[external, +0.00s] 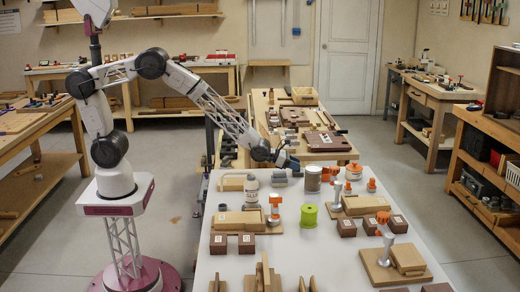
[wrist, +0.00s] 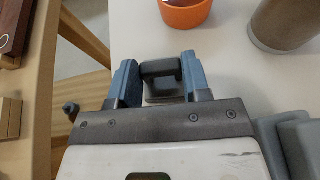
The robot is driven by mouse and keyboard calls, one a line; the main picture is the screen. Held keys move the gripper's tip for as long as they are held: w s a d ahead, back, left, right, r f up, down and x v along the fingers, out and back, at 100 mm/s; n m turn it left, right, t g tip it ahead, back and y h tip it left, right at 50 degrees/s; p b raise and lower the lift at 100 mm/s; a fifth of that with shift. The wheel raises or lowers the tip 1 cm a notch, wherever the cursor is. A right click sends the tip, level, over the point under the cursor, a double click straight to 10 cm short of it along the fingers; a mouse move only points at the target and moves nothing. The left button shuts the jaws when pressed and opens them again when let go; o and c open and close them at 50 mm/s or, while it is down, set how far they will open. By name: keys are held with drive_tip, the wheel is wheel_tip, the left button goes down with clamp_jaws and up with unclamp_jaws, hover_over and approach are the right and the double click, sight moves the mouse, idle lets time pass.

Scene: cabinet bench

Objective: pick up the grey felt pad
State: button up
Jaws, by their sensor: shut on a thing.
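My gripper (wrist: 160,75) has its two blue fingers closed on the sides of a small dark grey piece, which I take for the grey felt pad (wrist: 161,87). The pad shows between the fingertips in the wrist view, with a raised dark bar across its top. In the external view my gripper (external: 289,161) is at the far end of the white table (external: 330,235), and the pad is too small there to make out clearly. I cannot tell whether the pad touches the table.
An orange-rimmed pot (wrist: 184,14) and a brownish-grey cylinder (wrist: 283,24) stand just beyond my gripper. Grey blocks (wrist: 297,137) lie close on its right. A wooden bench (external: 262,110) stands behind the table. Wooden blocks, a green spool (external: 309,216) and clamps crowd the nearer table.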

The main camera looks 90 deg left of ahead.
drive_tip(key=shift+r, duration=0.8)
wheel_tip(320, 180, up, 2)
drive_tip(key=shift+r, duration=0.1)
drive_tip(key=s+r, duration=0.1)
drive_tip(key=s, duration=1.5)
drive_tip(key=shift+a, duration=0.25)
══════
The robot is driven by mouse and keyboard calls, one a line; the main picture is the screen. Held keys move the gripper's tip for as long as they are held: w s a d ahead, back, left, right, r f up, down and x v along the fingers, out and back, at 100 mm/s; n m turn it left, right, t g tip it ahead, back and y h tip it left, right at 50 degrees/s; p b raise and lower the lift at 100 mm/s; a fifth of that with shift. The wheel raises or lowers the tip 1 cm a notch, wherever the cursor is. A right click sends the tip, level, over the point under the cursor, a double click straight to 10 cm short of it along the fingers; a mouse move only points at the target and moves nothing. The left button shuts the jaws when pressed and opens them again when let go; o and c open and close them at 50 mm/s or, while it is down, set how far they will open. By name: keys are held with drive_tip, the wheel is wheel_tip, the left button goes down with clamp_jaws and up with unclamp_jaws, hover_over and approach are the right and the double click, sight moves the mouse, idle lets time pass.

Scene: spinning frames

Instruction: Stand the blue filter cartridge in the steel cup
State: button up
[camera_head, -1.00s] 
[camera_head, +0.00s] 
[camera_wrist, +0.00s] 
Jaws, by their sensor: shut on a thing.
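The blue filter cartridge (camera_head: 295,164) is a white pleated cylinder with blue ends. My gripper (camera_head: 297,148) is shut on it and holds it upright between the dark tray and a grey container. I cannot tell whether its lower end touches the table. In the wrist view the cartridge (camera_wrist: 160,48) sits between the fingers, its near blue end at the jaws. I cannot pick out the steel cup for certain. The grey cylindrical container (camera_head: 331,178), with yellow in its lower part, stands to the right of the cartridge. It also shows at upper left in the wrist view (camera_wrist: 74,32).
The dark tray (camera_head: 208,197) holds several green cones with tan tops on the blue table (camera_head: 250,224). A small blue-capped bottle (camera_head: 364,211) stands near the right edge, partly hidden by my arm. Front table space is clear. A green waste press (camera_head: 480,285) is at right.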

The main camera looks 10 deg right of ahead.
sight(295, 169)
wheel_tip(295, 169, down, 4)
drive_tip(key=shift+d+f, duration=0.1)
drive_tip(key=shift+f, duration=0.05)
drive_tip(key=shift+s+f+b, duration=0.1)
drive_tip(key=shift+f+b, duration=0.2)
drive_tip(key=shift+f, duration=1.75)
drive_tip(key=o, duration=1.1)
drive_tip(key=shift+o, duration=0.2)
══════
● **Aim of the exercise**: Go through the listing above and locate each line that holds the word "Scene". Copy those lines.

● **Complete response**:
Scene: cabinet bench
Scene: spinning frames

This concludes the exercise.